In Case You've Wondered

My blog is where my wandering thoughts are interspersed with stuff I made up. So, if while reading you find yourself confused about the context, don't feel alone. I get confused, too.

If you're here for the stories, I started another blog:

One other thing: sometimes I write words you refuse to use in front of children, or polite company, unless you have a flat tire, or hit your thumb with a hammer.

I don't use them to offend; I use them to embellish.

Tuesday, February 11, 2014

A Block Away

I've been to Galveston numerous times in my life.

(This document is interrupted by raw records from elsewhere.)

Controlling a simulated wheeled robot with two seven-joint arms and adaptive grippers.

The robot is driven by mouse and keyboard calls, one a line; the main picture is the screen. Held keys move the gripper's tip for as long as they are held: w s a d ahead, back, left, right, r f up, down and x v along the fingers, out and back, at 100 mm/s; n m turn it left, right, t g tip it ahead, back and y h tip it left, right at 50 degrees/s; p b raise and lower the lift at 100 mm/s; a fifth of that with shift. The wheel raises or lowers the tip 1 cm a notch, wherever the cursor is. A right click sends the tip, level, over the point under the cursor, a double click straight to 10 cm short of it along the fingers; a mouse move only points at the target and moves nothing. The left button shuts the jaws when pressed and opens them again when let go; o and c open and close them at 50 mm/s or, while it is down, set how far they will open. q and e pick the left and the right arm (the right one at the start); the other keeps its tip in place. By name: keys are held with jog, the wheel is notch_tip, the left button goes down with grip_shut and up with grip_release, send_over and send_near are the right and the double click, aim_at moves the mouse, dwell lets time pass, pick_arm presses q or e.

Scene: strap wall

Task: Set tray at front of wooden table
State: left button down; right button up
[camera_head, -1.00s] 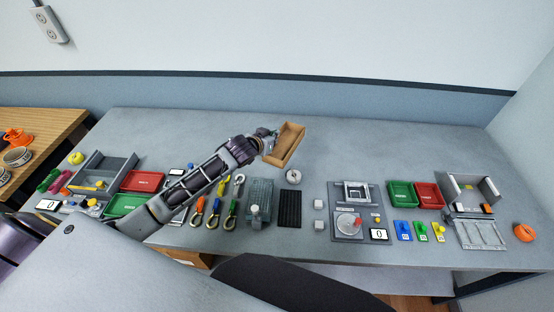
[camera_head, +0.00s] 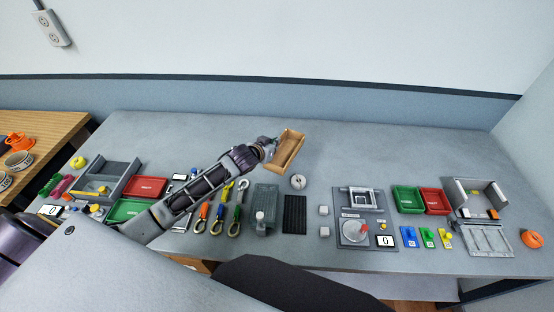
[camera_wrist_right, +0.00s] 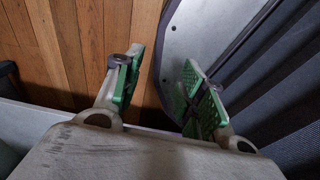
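The tray is a tan, open box (camera_head: 290,153), tilted, at the back middle of the grey bench in the head view. My left gripper (camera_head: 270,145) is at its left end and seems shut on that wall; the fingertips are small and partly hidden. I cannot tell whether the tray touches the bench. The wooden table (camera_head: 40,122) stands at the far left, its front part cut off by the picture edge. My right gripper (camera_wrist_right: 160,90) shows in the right wrist view with its green-padded fingers apart and nothing between them.
The grey bench (camera_head: 400,145) is clear along its back. Its front holds red bins (camera_head: 147,187), green bins, colored straps (camera_head: 220,212), a dark grid mat (camera_head: 294,214) and several fixtures. Orange items (camera_head: 18,142) and round cans (camera_head: 18,161) occupy the wooden table.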

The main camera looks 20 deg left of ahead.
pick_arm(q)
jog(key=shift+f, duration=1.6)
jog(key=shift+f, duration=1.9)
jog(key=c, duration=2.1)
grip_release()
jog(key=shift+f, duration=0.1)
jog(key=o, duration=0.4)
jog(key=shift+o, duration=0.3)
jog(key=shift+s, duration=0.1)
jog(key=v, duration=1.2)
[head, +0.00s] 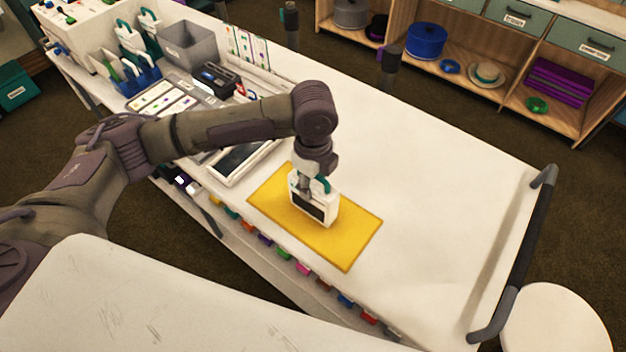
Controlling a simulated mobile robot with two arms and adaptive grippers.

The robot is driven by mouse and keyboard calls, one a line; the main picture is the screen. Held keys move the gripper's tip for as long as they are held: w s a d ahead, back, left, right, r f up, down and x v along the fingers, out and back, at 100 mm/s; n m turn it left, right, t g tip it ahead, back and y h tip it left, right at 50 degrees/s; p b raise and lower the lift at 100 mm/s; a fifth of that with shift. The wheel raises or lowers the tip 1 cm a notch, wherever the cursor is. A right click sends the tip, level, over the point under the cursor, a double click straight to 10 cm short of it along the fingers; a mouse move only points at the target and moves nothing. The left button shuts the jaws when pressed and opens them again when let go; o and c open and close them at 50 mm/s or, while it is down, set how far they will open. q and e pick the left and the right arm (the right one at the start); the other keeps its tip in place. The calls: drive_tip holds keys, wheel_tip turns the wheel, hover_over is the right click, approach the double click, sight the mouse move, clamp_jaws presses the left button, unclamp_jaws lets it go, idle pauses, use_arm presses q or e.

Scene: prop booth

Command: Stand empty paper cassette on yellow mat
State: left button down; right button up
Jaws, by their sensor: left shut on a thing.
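The paper cassette (318,207) is a white box with a dark window on its front and a green part at its top. It is upright over the middle of the yellow mat (345,249), and its lower edge looks to be at the mat's surface; I cannot tell if it bears its full weight there. My left gripper (312,184) comes down from above and is shut on the cassette's top. Its fingertips are partly hidden by the cassette. Whether the cassette is empty does not show clearly. My right gripper is not in view.
A grey bin (187,45), a blue rack (139,82) with green-handled items and a tray of cards (163,101) fill the counter's far left. A dark-screened panel (240,160) lies beside the mat. The counter right of the mat is clear, up to a dark rail (527,250).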

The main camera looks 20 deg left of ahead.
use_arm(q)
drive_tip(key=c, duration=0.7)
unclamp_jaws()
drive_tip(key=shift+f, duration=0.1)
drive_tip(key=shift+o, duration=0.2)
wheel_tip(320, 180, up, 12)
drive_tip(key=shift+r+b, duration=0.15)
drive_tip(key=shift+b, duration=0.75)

It's an interesting city, but the seawall is probably the most amazing thing. It runs for miles, protects the city and you can walk along it further than your legs are probably willing to allow.

I'm staying a block away. I haven't been, since the weather sucks. The high today was 38 degrees and the rain hasn't stopped since 10:00 this morning.

I will go, before the project is finished. I'll sit on a bench and watch the world go by, while the city isn't filled with ignorant tourists. That's when I like Galveston best.


  1. I had forgotten about the seawall. I saw it over 30 years ago, when I was there right after a hurricane had gone through. It was amazing. Thanks for the pictures and the reminder.

    1. It was built long before modern machinery. The cost was tremendous, but the city rebuilt, survived Hurricane Ike and proved the seawall would work.

  2. Great pictures. Light rain, fog, and forty-seven degrees here. Take care, my friend. I truly enjoy your blog.

  3. Replies
    1. I've never been. If I have time, I'll make a visit.

  4. I've never been to your fair state but am a fan. As for the seawall, I wouldn't build my igloo directly behind it. Man's folly is to assume we can control and corral nature. Like a terrorist, a hurricane only needs to get it right once and nobody will remember the times it held.

    1. Hurricane Ike proved the seawall would protect Galveston from the high seas that could wash away the sand, which is what most of Galveston sits on. However, the surge still flooded all areas below about 14 feet above sea level.

      If you get a chance to go to Texas, Galveston is a good place to visit. I recommend during the late Autumn and early Winter months. You have more room to explore and lodging is at least half of what's normal during tourist season.

      If you like the sun and surf, the summer offers both, but the island is very crowded on the weekends. On still days, the heavy humidity and heat are stifling.